STATED GOAL: Repeat verbatim the lines of the data below, beginning with the line containing "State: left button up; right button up" and continuing to the end.

RECORDS TO USE:
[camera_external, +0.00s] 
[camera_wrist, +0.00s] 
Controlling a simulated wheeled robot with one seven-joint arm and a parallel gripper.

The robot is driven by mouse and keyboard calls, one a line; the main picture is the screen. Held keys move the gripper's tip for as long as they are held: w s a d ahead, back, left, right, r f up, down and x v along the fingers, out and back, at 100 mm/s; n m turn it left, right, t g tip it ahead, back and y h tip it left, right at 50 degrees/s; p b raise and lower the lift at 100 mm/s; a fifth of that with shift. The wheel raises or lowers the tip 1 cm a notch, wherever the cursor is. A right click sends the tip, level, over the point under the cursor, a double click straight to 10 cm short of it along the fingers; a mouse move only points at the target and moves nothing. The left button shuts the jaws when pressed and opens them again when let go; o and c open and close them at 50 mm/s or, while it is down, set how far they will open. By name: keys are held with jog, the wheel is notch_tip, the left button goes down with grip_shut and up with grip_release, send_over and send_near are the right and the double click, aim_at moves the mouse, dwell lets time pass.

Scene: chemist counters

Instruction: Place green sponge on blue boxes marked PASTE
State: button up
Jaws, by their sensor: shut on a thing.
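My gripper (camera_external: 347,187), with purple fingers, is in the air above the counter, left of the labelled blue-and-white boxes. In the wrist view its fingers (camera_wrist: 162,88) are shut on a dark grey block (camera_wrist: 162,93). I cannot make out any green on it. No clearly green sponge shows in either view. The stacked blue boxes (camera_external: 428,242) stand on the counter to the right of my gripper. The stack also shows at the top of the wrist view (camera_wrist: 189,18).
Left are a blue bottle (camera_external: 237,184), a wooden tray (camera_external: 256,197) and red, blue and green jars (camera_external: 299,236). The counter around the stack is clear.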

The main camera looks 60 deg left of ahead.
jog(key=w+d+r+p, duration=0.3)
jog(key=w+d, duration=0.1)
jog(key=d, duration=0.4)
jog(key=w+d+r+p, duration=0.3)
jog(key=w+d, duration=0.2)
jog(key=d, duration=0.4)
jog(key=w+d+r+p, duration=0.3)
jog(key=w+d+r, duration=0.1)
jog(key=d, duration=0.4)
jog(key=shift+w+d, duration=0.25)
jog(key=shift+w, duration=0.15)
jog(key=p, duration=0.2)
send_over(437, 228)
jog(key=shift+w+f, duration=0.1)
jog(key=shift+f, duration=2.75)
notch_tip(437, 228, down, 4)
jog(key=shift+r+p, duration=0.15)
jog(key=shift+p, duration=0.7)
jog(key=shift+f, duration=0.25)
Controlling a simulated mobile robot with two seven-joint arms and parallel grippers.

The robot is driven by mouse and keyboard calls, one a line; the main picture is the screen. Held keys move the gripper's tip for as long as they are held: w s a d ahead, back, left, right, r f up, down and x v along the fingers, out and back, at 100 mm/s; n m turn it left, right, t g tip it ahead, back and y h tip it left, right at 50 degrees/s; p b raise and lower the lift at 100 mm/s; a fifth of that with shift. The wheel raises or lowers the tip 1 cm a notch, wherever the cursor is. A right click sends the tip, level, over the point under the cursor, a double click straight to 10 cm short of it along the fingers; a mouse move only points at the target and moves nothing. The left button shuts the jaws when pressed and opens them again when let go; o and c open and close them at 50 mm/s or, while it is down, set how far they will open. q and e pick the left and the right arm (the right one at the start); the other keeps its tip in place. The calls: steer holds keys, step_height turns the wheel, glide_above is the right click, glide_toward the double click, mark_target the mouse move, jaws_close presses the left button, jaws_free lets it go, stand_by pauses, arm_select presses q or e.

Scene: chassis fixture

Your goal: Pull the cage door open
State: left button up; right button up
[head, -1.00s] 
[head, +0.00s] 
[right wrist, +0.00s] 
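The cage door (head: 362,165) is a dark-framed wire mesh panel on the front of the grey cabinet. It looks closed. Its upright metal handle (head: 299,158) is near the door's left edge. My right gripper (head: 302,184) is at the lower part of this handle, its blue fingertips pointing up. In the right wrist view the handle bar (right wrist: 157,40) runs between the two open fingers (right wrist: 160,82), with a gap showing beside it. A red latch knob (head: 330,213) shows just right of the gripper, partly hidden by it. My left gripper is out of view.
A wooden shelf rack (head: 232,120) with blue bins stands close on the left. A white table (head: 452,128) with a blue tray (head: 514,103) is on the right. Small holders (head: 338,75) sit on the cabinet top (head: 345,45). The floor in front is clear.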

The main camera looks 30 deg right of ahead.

FULL SOLUTION:
State: left button up; right button up
[head, -1.00s] 
[head, +0.00s] 
[right wrist, +0.00s] 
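The cage door (head: 362,165) is a dark-framed wire mesh panel on the front of the grey cabinet. It looks closed. Its upright metal handle (head: 299,158) is near the door's left edge. My right gripper (head: 302,184) is at the lower part of this handle, its blue fingertips pointing up. In the right wrist view the handle bar (right wrist: 157,40) runs between the two open fingers (right wrist: 160,82), with a gap showing beside it. A red latch knob (head: 330,213) shows just right of the gripper, partly hidden by it. My left gripper is out of view.
A wooden shelf rack (head: 232,120) with blue bins stands close on the left. A white table (head: 452,128) with a blue tray (head: 514,103) is on the right. Small holders (head: 338,75) sit on the cabinet top (head: 345,45). The floor in front is clear.

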The main camera looks 30 deg right of ahead.

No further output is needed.